On empyre I've probably been most outspoken about future threats to new media, 
such as copyright lockdown, academic co-optation, and especially technological 
and cultural obsolescence--all specters that have haunted my own creative work. 
I have the privilege of being an advisor on Tim Murray's Preservation and 
Access Framework for Digital Art Objects at Cornell.

This preservation research dovetails well with the new Digital Curation program 
I've helped start this year at the University of Maine 
(http://DigitalCuration.UMaine.edu). All the online courses are online; in 
addition to a two-year graduate certificate, we host periodic hit-and-run 
events. One of our webinars last spring featured Christiane Paul speaking about 
the Douglas Davis case profiled this month in The New York Times.

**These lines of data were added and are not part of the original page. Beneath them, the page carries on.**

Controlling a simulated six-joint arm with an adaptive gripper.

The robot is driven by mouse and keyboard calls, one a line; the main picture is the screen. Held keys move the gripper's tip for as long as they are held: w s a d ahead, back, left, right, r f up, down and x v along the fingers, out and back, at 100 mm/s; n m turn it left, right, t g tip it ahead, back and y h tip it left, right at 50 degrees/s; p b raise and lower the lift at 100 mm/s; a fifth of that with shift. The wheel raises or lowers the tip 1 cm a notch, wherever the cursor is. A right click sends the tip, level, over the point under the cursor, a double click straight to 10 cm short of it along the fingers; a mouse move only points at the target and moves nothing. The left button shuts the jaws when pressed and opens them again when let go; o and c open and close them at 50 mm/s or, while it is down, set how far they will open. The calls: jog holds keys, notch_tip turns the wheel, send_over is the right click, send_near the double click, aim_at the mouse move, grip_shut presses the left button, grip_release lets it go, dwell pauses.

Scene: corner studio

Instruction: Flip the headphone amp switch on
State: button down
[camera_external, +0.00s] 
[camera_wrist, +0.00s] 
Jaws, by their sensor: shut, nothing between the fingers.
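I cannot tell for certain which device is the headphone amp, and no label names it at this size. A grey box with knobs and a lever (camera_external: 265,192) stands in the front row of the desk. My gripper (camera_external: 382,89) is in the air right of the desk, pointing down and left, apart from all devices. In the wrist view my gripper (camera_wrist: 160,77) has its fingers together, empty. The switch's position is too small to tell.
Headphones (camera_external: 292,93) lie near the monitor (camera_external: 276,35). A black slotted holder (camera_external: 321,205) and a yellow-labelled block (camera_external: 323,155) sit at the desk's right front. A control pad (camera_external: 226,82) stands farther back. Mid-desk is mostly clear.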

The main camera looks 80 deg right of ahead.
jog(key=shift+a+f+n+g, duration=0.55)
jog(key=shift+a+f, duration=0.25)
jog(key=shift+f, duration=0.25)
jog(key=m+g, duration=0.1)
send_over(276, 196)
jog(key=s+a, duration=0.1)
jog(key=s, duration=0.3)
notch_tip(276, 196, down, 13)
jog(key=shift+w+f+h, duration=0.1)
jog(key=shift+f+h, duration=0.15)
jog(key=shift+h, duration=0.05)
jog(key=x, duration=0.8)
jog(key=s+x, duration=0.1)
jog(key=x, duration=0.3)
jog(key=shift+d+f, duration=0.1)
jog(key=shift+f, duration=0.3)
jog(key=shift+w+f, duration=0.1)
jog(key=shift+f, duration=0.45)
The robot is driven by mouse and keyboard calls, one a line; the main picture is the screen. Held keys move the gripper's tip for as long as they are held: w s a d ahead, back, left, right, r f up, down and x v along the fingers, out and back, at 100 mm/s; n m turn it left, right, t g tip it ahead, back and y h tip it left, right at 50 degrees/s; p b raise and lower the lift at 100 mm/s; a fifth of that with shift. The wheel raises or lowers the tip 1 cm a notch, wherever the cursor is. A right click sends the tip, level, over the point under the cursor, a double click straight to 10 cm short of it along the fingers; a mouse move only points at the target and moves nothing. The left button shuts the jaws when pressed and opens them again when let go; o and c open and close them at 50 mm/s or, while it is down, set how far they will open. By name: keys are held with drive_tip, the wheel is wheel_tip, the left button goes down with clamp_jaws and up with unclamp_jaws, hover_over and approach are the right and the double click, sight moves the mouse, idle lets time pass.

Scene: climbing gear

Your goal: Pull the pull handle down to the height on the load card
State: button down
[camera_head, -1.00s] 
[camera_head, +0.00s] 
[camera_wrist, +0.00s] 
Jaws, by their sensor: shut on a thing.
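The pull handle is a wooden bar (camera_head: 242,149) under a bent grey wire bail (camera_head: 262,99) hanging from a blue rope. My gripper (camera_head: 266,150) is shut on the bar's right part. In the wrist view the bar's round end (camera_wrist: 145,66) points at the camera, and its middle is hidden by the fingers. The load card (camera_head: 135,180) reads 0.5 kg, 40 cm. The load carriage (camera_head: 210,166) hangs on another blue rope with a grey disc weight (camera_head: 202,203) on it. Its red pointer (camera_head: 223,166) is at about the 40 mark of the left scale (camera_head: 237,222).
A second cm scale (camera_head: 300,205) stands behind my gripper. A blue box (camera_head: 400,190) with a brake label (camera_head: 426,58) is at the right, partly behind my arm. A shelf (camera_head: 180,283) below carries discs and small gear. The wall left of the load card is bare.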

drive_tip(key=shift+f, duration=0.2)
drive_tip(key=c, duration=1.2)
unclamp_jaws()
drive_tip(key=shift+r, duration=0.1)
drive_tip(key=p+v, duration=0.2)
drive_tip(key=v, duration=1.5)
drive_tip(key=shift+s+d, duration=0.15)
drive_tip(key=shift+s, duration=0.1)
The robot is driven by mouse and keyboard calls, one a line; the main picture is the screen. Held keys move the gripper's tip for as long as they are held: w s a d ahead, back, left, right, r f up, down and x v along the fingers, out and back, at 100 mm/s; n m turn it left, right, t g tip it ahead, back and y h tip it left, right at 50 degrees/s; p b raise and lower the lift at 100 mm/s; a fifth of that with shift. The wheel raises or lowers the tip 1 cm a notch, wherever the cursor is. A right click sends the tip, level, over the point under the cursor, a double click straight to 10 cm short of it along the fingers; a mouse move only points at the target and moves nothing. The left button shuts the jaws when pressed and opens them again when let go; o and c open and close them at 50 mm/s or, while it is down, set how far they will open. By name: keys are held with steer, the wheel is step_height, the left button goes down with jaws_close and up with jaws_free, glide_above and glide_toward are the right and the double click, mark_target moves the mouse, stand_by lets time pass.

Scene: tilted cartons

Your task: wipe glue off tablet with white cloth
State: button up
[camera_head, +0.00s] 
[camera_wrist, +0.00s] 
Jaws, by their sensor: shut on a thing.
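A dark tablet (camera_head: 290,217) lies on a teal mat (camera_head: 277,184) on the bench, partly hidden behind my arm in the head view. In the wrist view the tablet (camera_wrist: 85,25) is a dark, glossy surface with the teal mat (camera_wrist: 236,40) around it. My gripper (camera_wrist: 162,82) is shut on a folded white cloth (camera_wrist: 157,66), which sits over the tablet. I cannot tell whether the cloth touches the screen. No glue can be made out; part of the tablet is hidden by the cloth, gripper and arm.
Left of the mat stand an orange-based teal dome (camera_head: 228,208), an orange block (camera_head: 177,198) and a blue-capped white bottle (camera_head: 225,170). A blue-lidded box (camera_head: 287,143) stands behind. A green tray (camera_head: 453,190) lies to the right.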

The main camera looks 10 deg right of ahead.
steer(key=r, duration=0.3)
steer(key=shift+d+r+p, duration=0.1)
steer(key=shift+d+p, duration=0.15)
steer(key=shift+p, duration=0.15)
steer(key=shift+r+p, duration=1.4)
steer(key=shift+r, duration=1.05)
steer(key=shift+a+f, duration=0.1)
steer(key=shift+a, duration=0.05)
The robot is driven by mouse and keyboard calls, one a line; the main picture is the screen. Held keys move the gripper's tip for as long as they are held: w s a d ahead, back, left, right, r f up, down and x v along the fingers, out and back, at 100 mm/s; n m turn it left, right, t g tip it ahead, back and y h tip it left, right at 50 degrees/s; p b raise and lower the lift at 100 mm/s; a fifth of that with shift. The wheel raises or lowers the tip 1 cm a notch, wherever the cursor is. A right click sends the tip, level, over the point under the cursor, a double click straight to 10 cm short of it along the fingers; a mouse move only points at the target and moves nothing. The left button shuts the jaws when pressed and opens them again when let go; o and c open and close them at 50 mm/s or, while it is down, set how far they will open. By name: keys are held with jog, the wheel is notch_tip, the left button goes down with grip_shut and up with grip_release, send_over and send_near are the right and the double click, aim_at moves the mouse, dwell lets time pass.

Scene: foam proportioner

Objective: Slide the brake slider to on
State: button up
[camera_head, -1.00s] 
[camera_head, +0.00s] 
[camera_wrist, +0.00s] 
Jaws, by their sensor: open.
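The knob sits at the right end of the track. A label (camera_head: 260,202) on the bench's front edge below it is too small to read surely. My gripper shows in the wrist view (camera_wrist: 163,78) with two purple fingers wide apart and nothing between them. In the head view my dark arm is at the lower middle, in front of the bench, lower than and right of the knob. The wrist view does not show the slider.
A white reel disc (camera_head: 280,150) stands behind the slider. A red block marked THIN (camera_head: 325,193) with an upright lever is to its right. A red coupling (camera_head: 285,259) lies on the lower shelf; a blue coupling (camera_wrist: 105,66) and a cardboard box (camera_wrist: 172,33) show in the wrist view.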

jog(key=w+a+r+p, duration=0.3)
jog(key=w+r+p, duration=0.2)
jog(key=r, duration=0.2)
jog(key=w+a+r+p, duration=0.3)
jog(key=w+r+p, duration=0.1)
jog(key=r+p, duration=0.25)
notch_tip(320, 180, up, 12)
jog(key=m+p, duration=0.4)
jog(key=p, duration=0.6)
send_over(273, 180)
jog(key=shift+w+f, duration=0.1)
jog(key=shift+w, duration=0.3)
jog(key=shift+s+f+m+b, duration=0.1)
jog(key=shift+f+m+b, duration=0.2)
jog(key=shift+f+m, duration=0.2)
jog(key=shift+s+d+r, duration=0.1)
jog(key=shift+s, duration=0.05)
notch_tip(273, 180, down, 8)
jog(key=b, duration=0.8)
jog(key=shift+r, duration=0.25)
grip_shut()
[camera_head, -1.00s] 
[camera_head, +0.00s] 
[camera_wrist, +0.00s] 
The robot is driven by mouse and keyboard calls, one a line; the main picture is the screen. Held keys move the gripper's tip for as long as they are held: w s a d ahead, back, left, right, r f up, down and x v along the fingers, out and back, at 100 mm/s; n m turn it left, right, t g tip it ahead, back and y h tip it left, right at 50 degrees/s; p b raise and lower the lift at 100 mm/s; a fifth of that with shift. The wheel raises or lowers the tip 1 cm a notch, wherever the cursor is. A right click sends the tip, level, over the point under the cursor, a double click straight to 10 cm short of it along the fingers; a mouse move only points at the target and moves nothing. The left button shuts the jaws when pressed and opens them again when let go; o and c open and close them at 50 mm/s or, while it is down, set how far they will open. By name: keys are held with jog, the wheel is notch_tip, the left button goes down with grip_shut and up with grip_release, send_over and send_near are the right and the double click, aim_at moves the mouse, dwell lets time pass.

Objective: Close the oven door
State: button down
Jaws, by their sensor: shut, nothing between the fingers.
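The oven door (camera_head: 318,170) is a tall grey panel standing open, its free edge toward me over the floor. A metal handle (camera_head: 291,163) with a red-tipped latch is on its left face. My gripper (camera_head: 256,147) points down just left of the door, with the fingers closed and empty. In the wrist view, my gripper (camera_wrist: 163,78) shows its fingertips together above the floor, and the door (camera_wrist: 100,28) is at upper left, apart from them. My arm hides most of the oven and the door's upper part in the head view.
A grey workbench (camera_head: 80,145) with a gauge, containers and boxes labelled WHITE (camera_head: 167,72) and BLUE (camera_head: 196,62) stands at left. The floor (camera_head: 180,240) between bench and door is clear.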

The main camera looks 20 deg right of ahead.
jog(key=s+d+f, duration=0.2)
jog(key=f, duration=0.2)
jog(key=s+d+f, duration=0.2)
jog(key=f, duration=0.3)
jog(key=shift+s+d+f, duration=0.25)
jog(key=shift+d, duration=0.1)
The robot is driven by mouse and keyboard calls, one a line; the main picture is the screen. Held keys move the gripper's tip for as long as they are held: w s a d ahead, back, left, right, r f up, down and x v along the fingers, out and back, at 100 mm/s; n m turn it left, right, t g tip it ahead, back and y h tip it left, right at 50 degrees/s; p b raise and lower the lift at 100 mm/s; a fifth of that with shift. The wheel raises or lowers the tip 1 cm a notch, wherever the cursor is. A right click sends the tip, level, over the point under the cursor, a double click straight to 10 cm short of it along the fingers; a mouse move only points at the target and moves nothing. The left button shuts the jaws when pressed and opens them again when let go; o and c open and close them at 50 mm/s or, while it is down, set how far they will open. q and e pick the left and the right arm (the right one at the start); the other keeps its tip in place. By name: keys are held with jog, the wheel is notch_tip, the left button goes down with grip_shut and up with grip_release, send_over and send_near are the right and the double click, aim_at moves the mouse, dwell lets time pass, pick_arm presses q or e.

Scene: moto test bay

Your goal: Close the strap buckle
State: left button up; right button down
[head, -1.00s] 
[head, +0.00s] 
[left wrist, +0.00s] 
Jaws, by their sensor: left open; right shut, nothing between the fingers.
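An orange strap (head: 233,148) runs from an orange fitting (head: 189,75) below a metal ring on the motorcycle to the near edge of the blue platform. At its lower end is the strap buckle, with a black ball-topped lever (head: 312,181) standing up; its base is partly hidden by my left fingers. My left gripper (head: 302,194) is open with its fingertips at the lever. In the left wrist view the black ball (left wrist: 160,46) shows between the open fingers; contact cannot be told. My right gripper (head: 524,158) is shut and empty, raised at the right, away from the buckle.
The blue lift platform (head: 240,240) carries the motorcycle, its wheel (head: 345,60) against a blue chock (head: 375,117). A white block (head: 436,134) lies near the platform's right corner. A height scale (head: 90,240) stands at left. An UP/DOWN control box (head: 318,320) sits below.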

Since we're talking about the historical role of a particular email list, we 
shouldn't forget the threat of academic myopia. Don't get me wrong: books and 
articles have a long shelf life and have made important contributions to the 
understanding of our emerging field over the last three decades. I myself am 
co-authoring the book Re-collection with Richard Rinehart this coming year 
(http://re-collection.net).

But it's critical not to forget the role that listservs and other informal 
networks of communication have played in this field. One arena where this plays 
out is in academic promotion and tenure guidelines, which until recently tended 
to ignore the Internet altogether. At the University of Maine, we explicitly 
wrote ours to embrace contributions to online discussions and other dialogic 
forms of scholarly communication and artistic intervention. These "New Criteria 
for New Media" became one of the most downloaded articles of Leonardo magazine:

http://thoughtmesh.net/publish/275.php

Re-collection argues that museums and textbooks aren't yet very good at 
reconstructing the historical context for creative work. Fortunately, a few 
universities and archives have given communication networks like empyre the 
weight they deserve. When I consulted the prestigious Langlois Foundation's 
research database in 2005 I was pleased to find numerous citations from email 
lists and Web sites. For example, although Alex Galloway has authored journal 
articles and books from prestigious publishers like MIT, the two documents that 
represented his writing in the Langlois database were both from email lists. 
Since then, the Internet archive's Jason Scott has done important work rescuing 
historic BBSs. 

I hope this time capsule of empyre's can draw further attention to the role of 
electronic dialogue in shaping creative and critical expression.